(AIM OF THE TASK): Each entry below is to be printed verbatim.

START SUPPLIED RECORDS

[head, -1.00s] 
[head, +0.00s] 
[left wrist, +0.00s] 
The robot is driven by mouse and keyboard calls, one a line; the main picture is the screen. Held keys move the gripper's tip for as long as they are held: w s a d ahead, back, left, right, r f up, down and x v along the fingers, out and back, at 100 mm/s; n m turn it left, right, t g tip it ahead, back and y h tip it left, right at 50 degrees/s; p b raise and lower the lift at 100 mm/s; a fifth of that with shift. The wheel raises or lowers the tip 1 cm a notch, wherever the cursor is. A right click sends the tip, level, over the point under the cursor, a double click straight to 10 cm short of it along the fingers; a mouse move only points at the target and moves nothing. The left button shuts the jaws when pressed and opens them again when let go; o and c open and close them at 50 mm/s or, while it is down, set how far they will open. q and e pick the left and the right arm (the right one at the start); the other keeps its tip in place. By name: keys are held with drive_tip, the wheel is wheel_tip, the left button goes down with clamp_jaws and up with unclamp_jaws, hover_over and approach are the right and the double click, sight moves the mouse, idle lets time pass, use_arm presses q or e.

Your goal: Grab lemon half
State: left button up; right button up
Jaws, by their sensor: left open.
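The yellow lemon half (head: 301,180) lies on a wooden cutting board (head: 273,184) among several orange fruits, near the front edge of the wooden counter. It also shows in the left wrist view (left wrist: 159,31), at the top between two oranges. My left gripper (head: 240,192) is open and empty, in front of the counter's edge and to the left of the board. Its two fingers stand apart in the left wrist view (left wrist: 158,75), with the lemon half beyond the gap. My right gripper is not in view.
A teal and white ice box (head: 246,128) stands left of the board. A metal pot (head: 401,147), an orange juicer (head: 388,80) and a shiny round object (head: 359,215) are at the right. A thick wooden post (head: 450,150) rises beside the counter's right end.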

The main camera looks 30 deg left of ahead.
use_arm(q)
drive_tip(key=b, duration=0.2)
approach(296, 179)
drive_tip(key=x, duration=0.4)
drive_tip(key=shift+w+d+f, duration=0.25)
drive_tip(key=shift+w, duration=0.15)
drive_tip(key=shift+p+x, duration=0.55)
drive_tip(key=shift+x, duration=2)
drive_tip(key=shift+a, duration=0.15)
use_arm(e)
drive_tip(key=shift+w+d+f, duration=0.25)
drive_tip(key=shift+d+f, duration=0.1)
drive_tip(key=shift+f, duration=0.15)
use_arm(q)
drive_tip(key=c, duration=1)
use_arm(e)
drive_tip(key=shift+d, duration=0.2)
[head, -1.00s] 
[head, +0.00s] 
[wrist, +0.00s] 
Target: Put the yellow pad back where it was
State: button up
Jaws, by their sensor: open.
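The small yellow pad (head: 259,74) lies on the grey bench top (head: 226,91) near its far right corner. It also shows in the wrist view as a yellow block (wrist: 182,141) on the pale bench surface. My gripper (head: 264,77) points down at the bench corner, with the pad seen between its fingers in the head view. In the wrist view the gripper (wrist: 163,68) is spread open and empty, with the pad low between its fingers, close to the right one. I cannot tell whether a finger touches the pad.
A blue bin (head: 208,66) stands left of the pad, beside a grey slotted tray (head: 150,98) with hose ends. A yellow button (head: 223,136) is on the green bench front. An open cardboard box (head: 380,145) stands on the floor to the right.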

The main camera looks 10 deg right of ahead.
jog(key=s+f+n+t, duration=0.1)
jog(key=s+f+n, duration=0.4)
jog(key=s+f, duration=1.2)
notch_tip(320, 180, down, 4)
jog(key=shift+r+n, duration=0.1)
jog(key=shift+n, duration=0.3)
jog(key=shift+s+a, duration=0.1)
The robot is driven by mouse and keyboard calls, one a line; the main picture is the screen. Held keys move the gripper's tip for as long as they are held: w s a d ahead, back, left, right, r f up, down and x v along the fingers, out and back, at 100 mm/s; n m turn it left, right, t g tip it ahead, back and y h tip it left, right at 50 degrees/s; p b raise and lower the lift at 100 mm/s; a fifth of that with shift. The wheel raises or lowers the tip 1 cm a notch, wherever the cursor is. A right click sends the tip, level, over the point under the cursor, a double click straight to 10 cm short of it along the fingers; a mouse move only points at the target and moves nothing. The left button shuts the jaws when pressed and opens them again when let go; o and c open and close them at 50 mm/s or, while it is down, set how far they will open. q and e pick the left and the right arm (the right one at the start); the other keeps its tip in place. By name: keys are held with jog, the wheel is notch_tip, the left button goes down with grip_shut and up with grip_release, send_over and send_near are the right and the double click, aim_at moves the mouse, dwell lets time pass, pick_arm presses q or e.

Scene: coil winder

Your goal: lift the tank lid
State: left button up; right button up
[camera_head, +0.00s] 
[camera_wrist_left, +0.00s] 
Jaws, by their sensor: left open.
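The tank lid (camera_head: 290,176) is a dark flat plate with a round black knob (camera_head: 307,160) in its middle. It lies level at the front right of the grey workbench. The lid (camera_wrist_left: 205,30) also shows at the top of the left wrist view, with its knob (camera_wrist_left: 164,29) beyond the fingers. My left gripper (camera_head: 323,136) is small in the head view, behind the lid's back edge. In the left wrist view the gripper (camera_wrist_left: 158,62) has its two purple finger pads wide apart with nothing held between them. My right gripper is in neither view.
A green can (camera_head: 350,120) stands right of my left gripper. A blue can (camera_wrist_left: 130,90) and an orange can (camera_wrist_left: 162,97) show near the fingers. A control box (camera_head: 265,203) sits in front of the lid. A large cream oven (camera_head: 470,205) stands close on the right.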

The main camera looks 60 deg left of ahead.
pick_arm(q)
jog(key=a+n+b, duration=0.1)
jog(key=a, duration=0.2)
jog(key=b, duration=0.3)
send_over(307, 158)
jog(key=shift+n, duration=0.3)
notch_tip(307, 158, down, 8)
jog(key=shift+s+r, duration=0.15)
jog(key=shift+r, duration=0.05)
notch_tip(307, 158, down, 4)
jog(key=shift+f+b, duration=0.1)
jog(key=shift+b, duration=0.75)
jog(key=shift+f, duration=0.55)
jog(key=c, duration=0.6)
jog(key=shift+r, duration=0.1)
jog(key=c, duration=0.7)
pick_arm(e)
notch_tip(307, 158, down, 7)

END SUPPLIED RECORDS

(RESPONSE TO THE EXERCISE):
[head, -1.00s] 
[head, +0.00s] 
[left wrist, +0.00s] 
The robot is driven by mouse and keyboard calls, one a line; the main picture is the screen. Held keys move the gripper's tip for as long as they are held: w s a d ahead, back, left, right, r f up, down and x v along the fingers, out and back, at 100 mm/s; n m turn it left, right, t g tip it ahead, back and y h tip it left, right at 50 degrees/s; p b raise and lower the lift at 100 mm/s; a fifth of that with shift. The wheel raises or lowers the tip 1 cm a notch, wherever the cursor is. A right click sends the tip, level, over the point under the cursor, a double click straight to 10 cm short of it along the fingers; a mouse move only points at the target and moves nothing. The left button shuts the jaws when pressed and opens them again when let go; o and c open and close them at 50 mm/s or, while it is down, set how far they will open. q and e pick the left and the right arm (the right one at the start); the other keeps its tip in place. By name: keys are held with drive_tip, the wheel is wheel_tip, the left button goes down with clamp_jaws and up with unclamp_jaws, hover_over and approach are the right and the double click, sight moves the mouse, idle lets time pass, use_arm presses q or e.

Your goal: Grab lemon half
State: left button up; right button up
Jaws, by their sensor: left open.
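The yellow lemon half (head: 301,180) lies on a wooden cutting board (head: 273,184) among several orange fruits, near the front edge of the wooden counter. It also shows in the left wrist view (left wrist: 159,31), at the top between two oranges. My left gripper (head: 240,192) is open and empty, in front of the counter's edge and to the left of the board. Its two fingers stand apart in the left wrist view (left wrist: 158,75), with the lemon half beyond the gap. My right gripper is not in view.
A teal and white ice box (head: 246,128) stands left of the board. A metal pot (head: 401,147), an orange juicer (head: 388,80) and a shiny round object (head: 359,215) are at the right. A thick wooden post (head: 450,150) rises beside the counter's right end.

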The main camera looks 30 deg left of ahead.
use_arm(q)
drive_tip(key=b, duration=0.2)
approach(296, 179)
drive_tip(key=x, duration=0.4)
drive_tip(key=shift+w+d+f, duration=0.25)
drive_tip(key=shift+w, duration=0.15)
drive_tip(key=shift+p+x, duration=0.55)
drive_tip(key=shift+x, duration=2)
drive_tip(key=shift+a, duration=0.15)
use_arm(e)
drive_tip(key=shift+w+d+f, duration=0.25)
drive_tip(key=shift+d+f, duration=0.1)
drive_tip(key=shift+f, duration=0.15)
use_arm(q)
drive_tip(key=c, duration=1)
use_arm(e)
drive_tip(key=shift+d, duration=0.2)
[head, -1.00s] 
[head, +0.00s] 
[wrist, +0.00s] 
Target: Put the yellow pad back where it was
State: button up
Jaws, by their sensor: open.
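The small yellow pad (head: 259,74) lies on the grey bench top (head: 226,91) near its far right corner. It also shows in the wrist view as a yellow block (wrist: 182,141) on the pale bench surface. My gripper (head: 264,77) points down at the bench corner, with the pad seen between its fingers in the head view. In the wrist view the gripper (wrist: 163,68) is spread open and empty, with the pad low between its fingers, close to the right one. I cannot tell whether a finger touches the pad.
A blue bin (head: 208,66) stands left of the pad, beside a grey slotted tray (head: 150,98) with hose ends. A yellow button (head: 223,136) is on the green bench front. An open cardboard box (head: 380,145) stands on the floor to the right.

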The main camera looks 10 deg right of ahead.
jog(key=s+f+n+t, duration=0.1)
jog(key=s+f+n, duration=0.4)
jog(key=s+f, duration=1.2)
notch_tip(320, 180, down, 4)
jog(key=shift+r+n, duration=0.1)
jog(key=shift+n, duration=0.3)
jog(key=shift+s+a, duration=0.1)
The robot is driven by mouse and keyboard calls, one a line; the main picture is the screen. Held keys move the gripper's tip for as long as they are held: w s a d ahead, back, left, right, r f up, down and x v along the fingers, out and back, at 100 mm/s; n m turn it left, right, t g tip it ahead, back and y h tip it left, right at 50 degrees/s; p b raise and lower the lift at 100 mm/s; a fifth of that with shift. The wheel raises or lowers the tip 1 cm a notch, wherever the cursor is. A right click sends the tip, level, over the point under the cursor, a double click straight to 10 cm short of it along the fingers; a mouse move only points at the target and moves nothing. The left button shuts the jaws when pressed and opens them again when let go; o and c open and close them at 50 mm/s or, while it is down, set how far they will open. q and e pick the left and the right arm (the right one at the start); the other keeps its tip in place. By name: keys are held with jog, the wheel is notch_tip, the left button goes down with grip_shut and up with grip_release, send_over and send_near are the right and the double click, aim_at moves the mouse, dwell lets time pass, pick_arm presses q or e.

Scene: coil winder

Your goal: lift the tank lid
State: left button up; right button up
[camera_head, +0.00s] 
[camera_wrist_left, +0.00s] 
Jaws, by their sensor: left open.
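The tank lid (camera_head: 290,176) is a dark flat plate with a round black knob (camera_head: 307,160) in its middle. It lies level at the front right of the grey workbench. The lid (camera_wrist_left: 205,30) also shows at the top of the left wrist view, with its knob (camera_wrist_left: 164,29) beyond the fingers. My left gripper (camera_head: 323,136) is small in the head view, behind the lid's back edge. In the left wrist view the gripper (camera_wrist_left: 158,62) has its two purple finger pads wide apart with nothing held between them. My right gripper is in neither view.
A green can (camera_head: 350,120) stands right of my left gripper. A blue can (camera_wrist_left: 130,90) and an orange can (camera_wrist_left: 162,97) show near the fingers. A control box (camera_head: 265,203) sits in front of the lid. A large cream oven (camera_head: 470,205) stands close on the right.

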The main camera looks 60 deg left of ahead.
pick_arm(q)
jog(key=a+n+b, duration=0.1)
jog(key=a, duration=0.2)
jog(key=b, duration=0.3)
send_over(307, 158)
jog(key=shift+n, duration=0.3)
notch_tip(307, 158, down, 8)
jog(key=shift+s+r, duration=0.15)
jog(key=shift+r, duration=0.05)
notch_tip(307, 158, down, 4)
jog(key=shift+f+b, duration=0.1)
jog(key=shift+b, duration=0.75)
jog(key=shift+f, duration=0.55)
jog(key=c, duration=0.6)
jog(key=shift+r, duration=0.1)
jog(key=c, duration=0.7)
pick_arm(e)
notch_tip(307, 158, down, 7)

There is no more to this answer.